Ever since a blackbird first overheard a child gleefully reciting a nursery rhyme celebrating the demise of four and twenty of its kindred ‘baked in a pie’, blackbirds have had good cause to be extremely wary of people and to regard the ‘kind’ bit in ‘mankind’ as somewhat ironic. It is bad enough having twenty four of one’s kith and kin massacred for culinary purposes, but for people to then go around boasting about it is beyond the pale.
I now find myself reluctantly contributing to this long history of inter-species conflict. This year, of all years, a very determined and persistent blackbird has decided that a shelf attached to the side of our shed between the shed and the fruit cage would be the ideal place to build its nest. The shed with the shelf has been there for well over twenty years, the cage with the Saskatoon bush has been there for seven or eight, and nobody has ever previously decided that the shelf is the absolutely perfect place to set up house and bring up the children. Any other year we would have been delighted and felt warmly protective in an appropriately grand-parental kind of way; this year the shed is scheduled to be demolished in precisely three weeks time and all the arrangements have been irrevocably put in place. The shed is past its sell-by date, the creeper is gradually overwhelming it from the outside and sending triffid-like tentacles through cracks in the sides deep into the darkness within. Three weeks won’t allow even the most hyper-active blackbird couple to complete the nest, lay and hatch the eggs, and bring the chicks to maturity. So, regardless of the crisis of conscience involved, a halt had to be called to the nest building activity.

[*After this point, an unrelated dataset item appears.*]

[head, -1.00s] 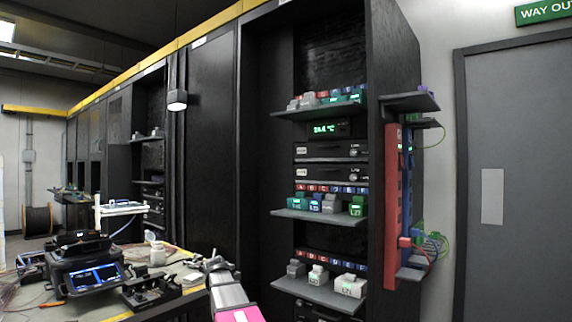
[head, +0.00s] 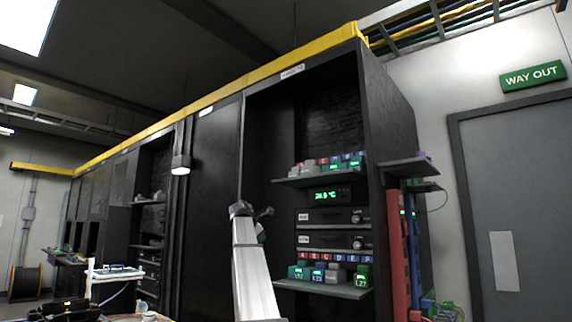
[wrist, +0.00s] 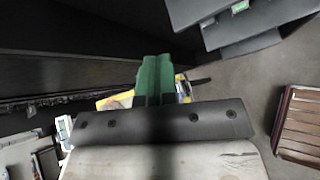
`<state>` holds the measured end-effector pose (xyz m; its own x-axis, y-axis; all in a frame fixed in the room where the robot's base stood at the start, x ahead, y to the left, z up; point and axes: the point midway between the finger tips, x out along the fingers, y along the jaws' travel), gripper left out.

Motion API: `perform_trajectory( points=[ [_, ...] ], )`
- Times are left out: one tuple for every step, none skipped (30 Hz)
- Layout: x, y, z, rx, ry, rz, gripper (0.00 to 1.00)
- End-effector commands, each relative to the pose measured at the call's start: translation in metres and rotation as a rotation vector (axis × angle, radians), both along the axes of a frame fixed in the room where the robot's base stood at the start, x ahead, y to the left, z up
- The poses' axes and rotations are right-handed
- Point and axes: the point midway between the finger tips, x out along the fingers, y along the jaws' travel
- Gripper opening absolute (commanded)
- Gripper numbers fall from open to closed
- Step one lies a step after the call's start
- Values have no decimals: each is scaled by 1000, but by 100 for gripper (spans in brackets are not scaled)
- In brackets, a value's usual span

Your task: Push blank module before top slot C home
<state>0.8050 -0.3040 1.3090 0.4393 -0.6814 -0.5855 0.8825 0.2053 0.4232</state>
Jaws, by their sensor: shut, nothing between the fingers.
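The top shelf (head: 318,180) of the open rack carries a row of small grey and green modules (head: 330,165) below coloured slot labels. The modules are too small to read which one stands before slot C or how far out it sits. My arm rises in front of the rack in the head view, left of the shelves, and its end is below top-shelf height in the picture. My gripper (wrist: 155,62) shows in the wrist view with its green fingers shut together and empty. No module is near the fingers in that view.
A lower shelf (head: 325,287) holds more modules under lettered labels. Instrument units (head: 330,216) lie between the shelves. A side shelf (head: 408,166) juts out at the rack's right. In the wrist view, dark shelves (wrist: 250,30) show upper right, over open floor (wrist: 255,85).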

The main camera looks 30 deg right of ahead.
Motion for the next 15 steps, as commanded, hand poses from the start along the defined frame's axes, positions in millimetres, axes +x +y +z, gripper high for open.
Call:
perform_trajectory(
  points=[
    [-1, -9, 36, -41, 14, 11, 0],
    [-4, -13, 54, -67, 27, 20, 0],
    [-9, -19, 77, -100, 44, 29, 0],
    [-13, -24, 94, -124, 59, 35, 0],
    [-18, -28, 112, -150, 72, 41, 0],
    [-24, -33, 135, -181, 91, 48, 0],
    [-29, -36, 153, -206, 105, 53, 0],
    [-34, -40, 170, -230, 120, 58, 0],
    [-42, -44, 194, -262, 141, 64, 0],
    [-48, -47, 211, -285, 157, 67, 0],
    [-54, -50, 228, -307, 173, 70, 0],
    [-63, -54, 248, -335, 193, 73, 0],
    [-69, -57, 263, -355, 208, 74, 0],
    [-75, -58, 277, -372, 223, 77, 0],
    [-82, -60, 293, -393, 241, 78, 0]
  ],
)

I mention the ‘blackbird couple’ by way of a gesture towards gender equality, but in this instance, contrary to Royal Society for the Protection of Birds information, the female has very seldom been putting in much of an appearance, and it is the obviously very woke male that appears to have been doing most of the building…
It goes on and is delightful. And there’s a kind-of happy ending, or at least a sort of armed truce.